Pero al torero de chaquetilla de oro y manos de bronce le abren la
puerta del callejón a la altura del desolladero. Debe huir.
La fiesta de
hoy ha decidido que debemos quitarlos rápidamente de la visión global
de la fiesta. Un monosabio le coge la cara al caballo, otro le
agarra la cola para que el caballo atraviese la estrechez del callejón.
El picador descansa los nudillos sobre sus muslos porque no tiene animal
que gobernar. Va suelto de manos y le están obligando a perderse rápido
del espectáculo, cual culpable de haber hecho sangre.
Monta como los
niños que suben a los caballitos ponys de la feria.
Lleva la piel
curtida, las manos agrietadas de tanto palo y tanta cuerda, lleva
astillas en el alma y moratones en las cachas.
Tiene callos en las
soldaduras de las costillas y su torería está ahora mismo soportando que
dos jóvenes chavales “le lleven” su caballo como si no supiera montar.

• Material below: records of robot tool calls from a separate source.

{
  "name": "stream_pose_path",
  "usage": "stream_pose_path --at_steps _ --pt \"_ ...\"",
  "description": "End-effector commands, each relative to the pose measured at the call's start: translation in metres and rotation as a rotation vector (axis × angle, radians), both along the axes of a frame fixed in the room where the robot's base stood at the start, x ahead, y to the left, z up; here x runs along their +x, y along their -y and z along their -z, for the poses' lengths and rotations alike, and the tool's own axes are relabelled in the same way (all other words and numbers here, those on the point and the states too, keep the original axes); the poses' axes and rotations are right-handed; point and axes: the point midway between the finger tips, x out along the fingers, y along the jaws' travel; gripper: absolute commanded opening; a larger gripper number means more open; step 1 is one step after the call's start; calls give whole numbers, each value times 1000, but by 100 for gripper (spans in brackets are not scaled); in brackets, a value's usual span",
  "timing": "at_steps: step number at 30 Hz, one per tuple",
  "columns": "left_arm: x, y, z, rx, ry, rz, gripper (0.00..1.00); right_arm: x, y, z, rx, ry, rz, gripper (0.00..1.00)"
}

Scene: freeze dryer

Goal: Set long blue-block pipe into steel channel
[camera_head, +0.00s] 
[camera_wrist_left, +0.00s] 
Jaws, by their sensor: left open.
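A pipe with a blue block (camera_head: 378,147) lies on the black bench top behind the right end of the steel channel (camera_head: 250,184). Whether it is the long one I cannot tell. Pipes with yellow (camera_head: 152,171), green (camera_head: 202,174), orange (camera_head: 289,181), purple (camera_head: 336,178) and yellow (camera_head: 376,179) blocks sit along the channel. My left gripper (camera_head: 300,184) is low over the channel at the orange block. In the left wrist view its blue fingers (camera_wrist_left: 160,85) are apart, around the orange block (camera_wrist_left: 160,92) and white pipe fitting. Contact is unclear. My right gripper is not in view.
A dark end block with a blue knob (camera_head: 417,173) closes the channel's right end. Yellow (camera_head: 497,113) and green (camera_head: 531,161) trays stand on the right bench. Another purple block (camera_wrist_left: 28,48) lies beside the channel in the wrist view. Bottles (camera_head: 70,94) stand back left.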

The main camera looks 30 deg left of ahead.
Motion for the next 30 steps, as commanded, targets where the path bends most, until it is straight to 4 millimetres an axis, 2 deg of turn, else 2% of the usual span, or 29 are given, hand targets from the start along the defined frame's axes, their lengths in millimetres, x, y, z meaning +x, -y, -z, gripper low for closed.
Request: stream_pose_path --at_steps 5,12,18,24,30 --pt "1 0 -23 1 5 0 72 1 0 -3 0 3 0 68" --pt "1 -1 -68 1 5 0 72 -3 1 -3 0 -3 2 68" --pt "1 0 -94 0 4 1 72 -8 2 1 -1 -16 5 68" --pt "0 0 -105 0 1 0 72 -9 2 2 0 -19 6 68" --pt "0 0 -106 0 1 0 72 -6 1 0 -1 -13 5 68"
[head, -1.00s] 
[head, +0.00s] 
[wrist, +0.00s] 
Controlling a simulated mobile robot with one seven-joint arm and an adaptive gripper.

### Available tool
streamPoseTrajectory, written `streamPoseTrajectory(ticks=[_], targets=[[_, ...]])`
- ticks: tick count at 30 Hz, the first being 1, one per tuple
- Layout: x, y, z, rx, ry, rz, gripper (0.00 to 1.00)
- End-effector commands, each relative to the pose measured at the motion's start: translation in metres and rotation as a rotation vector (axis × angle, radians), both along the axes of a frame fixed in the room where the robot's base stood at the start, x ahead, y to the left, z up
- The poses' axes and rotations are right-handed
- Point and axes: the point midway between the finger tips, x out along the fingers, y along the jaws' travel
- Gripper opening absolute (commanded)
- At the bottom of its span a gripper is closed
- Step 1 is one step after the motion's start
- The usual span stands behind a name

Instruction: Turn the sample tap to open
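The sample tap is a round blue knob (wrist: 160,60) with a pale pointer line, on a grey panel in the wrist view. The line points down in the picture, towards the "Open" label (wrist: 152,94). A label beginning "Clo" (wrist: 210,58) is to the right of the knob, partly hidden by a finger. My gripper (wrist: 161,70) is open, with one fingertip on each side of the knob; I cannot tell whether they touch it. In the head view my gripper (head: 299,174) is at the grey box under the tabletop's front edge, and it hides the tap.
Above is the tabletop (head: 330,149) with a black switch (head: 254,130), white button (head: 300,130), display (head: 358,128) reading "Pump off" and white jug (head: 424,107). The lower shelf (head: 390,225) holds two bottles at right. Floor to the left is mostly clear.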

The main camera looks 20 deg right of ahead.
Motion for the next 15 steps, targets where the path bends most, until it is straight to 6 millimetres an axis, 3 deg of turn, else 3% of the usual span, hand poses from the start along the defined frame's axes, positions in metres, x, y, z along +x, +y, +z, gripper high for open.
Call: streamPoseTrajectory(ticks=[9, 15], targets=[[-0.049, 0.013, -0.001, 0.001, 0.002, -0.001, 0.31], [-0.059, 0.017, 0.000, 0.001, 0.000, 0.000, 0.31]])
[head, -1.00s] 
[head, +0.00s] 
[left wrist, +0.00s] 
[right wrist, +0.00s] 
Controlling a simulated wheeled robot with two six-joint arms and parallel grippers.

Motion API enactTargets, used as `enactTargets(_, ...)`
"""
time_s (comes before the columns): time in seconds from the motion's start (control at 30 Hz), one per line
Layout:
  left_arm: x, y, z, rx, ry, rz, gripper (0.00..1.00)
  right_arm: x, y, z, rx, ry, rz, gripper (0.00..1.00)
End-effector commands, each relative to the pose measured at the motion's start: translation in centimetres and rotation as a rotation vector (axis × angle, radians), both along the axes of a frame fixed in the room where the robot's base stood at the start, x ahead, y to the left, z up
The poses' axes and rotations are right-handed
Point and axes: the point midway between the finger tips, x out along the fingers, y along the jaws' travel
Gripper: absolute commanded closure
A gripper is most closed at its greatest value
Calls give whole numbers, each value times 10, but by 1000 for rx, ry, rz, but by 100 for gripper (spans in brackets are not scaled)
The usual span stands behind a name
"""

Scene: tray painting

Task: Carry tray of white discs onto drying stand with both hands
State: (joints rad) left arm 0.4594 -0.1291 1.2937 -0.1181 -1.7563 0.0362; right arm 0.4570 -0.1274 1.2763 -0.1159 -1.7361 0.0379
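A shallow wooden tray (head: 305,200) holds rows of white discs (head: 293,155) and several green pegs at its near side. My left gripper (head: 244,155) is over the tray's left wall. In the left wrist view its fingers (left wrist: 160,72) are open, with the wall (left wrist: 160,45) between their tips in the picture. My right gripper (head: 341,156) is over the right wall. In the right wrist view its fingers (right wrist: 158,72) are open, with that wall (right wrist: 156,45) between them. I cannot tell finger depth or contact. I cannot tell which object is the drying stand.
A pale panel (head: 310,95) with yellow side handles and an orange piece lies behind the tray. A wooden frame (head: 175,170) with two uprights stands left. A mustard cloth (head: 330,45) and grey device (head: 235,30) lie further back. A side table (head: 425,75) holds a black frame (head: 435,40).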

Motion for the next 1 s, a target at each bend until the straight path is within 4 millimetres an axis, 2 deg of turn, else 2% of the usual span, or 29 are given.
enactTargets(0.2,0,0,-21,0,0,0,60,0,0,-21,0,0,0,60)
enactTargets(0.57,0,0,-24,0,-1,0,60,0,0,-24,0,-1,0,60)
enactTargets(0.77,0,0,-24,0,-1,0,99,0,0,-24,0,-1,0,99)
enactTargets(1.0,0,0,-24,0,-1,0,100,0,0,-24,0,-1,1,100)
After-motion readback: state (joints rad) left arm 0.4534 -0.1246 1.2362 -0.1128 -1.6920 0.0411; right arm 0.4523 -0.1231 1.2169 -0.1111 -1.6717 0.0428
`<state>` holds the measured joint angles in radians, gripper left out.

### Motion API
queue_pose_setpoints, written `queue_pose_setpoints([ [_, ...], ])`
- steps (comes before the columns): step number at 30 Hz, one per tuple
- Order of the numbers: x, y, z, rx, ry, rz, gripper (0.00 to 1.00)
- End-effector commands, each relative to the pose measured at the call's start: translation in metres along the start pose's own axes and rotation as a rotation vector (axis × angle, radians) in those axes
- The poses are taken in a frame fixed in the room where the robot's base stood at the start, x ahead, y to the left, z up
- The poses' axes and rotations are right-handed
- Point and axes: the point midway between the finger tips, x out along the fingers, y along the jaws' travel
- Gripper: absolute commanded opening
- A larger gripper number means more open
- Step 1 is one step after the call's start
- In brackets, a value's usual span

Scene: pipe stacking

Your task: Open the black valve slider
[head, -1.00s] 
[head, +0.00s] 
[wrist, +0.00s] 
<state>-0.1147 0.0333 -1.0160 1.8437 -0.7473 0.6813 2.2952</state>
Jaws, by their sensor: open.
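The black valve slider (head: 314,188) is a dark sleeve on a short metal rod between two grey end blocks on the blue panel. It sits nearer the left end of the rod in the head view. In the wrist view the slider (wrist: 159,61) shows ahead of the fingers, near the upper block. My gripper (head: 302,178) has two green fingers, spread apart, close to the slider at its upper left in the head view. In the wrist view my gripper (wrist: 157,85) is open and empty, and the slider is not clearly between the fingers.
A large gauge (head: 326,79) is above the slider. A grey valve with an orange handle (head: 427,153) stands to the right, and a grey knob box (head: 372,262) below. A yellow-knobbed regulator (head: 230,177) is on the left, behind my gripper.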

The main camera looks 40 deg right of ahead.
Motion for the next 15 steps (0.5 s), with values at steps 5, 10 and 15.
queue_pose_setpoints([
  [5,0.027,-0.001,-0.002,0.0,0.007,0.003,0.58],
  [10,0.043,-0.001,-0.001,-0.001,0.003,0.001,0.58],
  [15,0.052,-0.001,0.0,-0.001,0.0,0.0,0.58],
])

Hay que ganar minutos a la corrida porque -dicen- se hace largo el
espectáculo y hay que meterlo en el siglo XXI.
El público quiere aplaudirle pero hay otro torero -éste de plata-
yendo al toro para ponerle un par de banderillas y por tanto debe
guardarse un respeto que riñe con las palmas que mereció el piquero.
Se
marcha casi en silencio, por un callejón, sin la gloria de la arena,
apenas con el guiño de una pareja de la Policía Nacional que asiste al
espectáculo en un burladero junto a toriles y un ole sincero de Romu
Puelles, que tiene el clarín entre las piernas y el sombrero de ala
ancha bajo el toldillo.
Desconozco el número de minutos que de verdad
“ganamos” metiendo a los picadores por el callejón como si hubiera que
ocultarlos, que esconderlos. No lo sé a ciencia cierta.
Pero tengo muy claro
que hablamos de Sevilla, de la Real Maestranza de Caballería de Sevilla. Sí, de
Caballería.
Y al público se le está robando, se le hurta la posibilidad de
contemplar cómo se retira montado a caballo un torero que vino por el ruedo
pero no puede marcharse por él.
El respetable se queda sin ver cómo monta un jinete
profesional después de picar, cómo regresan el hombre y el caballo después de
ahormar la bravura y el ímpetu. Lo hemos cambiado todo por unos minutos de más.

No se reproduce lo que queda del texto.